Terry suddenly goes from being sweet to being as bitter as you can imagine. She seethes with resentment toward her husband, calling him “a pig” while in the same breath promising not to bash him in front of her daughters. She criticizes her girls for the choices they make, even while being absent from the decision-making process. Terry also starts drinking constantly, which only fuels her anger and gives it an excuse to spew out. Kevin Costner plays Denny Davies, a former baseball star-turned-radio host who lives down the street and was a friend of Terry’s husband. He too exists in a general state of inebriation, so it’s no surprise that he views Terry as a kindred spirit. His initial attempts at expressing his interest in her are shot down; eventually, though, Terry decides to sleep with him. Their relationship goes through many changes: at first she’s mostly getting mental revenge against her cheating husband, then she’s fighting off loneliness, and finally she starts to realize that Denny fills a void that may have been there all along.

One of the best things about The Upside of Anger is that, while some things about Terry are spelled out pretty clearly, others are implied. You have to read between the lines to fully understand this character. For instance, there is an implication that Terry feels unable to manage the challenge of raising four daughters without her husband’s help. Emily wants to attend a prestigious dance school instead of college. Hadley announces her engagement to a guy Terry has never met. Popeye starts smoking weed and showing interest in boys. Andrea gets a job as an assistant at the radio station and immediately starts sleeping with an older producer named Shep (Mike Binder, who also wrote and directed). These are all tough pills for Terry to swallow, and she doesn’t handle any of the situations well. We get the general impression that she wants her husband to be there to help sort things out; because he’s not, she only has the bottle to turn to.

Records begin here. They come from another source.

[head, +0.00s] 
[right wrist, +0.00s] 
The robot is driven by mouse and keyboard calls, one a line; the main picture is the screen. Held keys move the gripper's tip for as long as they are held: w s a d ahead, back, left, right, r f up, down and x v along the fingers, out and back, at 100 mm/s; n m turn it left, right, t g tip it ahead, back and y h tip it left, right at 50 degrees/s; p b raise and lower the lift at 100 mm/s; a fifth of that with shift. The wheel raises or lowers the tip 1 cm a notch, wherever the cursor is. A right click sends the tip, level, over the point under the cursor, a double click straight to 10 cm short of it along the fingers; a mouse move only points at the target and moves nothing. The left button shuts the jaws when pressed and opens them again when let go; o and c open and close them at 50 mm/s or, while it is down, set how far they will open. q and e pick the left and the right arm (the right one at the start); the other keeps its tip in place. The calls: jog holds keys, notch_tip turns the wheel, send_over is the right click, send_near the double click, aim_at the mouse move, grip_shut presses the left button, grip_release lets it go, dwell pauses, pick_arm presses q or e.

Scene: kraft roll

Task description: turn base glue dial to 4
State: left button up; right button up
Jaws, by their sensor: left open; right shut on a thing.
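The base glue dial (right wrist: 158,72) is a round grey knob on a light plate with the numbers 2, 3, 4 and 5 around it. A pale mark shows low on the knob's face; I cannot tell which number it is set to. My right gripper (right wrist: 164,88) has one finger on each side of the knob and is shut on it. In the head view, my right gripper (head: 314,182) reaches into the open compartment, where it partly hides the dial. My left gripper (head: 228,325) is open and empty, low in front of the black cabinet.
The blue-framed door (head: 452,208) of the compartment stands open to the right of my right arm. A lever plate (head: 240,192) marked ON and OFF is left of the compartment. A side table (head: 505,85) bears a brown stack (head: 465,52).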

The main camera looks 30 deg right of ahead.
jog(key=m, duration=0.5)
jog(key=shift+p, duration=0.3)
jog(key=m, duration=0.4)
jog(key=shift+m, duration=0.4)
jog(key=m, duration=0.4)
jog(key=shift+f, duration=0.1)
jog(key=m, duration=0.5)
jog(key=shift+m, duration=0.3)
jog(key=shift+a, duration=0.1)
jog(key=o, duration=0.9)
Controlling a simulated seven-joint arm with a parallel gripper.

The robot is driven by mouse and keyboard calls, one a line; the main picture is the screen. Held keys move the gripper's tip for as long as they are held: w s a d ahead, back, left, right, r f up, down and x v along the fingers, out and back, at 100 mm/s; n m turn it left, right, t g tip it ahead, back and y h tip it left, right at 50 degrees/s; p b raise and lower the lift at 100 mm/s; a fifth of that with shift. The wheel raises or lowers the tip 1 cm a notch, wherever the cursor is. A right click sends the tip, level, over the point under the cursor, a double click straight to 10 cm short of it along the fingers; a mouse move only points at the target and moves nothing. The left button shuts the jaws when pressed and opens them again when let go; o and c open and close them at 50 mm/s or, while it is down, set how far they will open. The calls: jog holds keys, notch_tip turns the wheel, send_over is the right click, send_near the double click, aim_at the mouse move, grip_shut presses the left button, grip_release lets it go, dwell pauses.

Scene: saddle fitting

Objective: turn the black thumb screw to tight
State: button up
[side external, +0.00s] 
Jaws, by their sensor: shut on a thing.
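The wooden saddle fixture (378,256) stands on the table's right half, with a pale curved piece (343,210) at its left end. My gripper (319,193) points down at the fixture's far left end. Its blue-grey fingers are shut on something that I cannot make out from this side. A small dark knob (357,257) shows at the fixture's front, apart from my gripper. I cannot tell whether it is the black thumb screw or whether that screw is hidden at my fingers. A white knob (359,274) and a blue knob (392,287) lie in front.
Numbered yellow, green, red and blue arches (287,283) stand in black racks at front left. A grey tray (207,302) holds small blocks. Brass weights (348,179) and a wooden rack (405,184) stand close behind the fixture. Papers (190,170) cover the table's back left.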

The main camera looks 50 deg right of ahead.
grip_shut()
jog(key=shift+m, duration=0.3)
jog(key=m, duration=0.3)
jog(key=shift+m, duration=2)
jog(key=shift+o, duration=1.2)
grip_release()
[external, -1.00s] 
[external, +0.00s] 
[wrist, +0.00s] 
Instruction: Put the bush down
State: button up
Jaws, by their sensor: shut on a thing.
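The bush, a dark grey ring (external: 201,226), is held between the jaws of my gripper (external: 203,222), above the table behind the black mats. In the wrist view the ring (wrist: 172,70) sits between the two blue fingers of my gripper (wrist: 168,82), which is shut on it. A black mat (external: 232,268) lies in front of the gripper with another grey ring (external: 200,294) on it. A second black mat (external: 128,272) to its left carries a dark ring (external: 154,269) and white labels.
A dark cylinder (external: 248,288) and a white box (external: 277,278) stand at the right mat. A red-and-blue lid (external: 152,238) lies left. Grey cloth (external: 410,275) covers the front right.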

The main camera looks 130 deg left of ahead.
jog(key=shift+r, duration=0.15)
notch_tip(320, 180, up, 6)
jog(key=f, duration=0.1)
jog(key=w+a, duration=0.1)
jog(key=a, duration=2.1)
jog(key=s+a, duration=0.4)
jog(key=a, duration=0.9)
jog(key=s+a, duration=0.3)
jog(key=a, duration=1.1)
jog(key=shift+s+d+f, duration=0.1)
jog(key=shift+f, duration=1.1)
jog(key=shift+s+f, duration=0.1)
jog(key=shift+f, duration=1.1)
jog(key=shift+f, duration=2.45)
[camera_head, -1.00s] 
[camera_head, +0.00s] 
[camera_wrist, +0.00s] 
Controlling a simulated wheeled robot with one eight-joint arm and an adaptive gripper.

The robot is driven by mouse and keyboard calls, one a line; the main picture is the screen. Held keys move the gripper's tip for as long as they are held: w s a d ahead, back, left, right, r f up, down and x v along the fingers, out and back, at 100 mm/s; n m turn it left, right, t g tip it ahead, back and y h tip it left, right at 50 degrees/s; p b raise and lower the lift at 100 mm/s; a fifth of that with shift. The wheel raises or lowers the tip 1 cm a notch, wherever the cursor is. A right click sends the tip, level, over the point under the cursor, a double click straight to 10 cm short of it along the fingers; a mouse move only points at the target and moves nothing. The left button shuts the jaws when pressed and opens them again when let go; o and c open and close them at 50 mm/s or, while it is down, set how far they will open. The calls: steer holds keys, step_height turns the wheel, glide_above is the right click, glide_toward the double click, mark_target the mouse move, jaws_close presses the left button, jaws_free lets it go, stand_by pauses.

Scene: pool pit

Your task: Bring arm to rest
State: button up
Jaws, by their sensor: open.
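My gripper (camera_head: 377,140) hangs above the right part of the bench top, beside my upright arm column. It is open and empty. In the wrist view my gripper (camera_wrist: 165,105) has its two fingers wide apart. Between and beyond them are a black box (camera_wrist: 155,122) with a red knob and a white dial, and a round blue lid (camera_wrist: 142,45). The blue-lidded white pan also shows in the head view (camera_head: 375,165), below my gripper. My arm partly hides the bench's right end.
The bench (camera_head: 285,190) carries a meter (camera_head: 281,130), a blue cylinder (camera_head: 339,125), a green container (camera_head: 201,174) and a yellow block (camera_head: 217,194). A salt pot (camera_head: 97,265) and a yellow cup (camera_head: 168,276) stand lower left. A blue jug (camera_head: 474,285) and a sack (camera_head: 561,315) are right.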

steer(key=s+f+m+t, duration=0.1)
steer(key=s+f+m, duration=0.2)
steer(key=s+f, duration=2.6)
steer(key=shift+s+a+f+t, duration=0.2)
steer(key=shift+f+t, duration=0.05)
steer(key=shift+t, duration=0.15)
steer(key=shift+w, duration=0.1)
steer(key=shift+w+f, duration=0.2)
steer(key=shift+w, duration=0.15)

Joan Allen resists the impulse to overplay the anger her character feels; there’s no scenery chewing here. Instead, the actress plays Terry as a woman who is trying to hold it all together and failing miserably. She is resentful of her husband, unforgiving of her daughters, and defensive to Denny. She’s not trying to be, but it’s happening anyway. This approach is a lot more challenging to play and, for the audience, a lot more rewarding to watch. Allen lets us see all the chinks in the character’s armor.

I really liked Kevin Costner in this movie too. He brings a low-key, perpetually laid back quality to Denny that contrasts nicely with what Allen does as Terry. Costner has become something of a character actor in the past few years, appearing in smaller pictures like this one and Open Range. In doing so, we are getting to see more interesting performances than he gave in big budget studio films like For Love of the Game or 3000 Miles to Graceland. Costner has a lot of range and it’s nice to see him use it. He really gets a handle on Denny and makes the character not only believable but also influential to the others.

The actresses playing the Wolfmeyer daughters are all terrific as well, particularly Evan Rachel Wood (Thirteen, The Missing) who plays Popeye with just the right mix of adolescent naivete and wisdom beyond her years.

Writer/director Mike Binder (Indian Summer, HBO’s “The Mind of the Married Man”) has put together a solid screenplay with laughs and real insight. One of my favorite moments in the film comes when Terry confronts Shep about the fact that he’s sleeping with her daughter. After getting slapped multiple times, Shep explains why he’d rather date appreciative younger women than bitter women his own age – women like Terry. Most movies would have cast Shep simply as a pervert or an object of scorn. The Upside of Anger finds a little nugget of truth in the guy’s motivation, and that makes him far more interesting than we expect. Binder has done this sort of thing all over the film.

There were a few moments here and there that seemed a bit too sitcom-like for my taste – like Popeye’s male friend getting stoned and bungee jumping out of a tree - but they’re few and far between. For the most part, this is an intelligent and emotional story with something worthwhile to say. The ending goes in a very unexpected direction and, without giving it away, makes a crucial point: anger and resentment are wasted emotions that do nothing but poison you, often needlessly. “The upside of anger,” Popeye explains in a voiceover, “is the person you become.” She’s right. People who can learn to cope with their anger – rather than letting it gush like a geyser – usually become stronger, better and, yes, happier people in the end. It’s a total joy to watch a movie with the wisdom to impart such a message.

( 1/2 out of four)

The Upside of Anger is rated R for language, sexual situations, brief comic violence and some drug use. The running time is 1 hour and 58 minutes.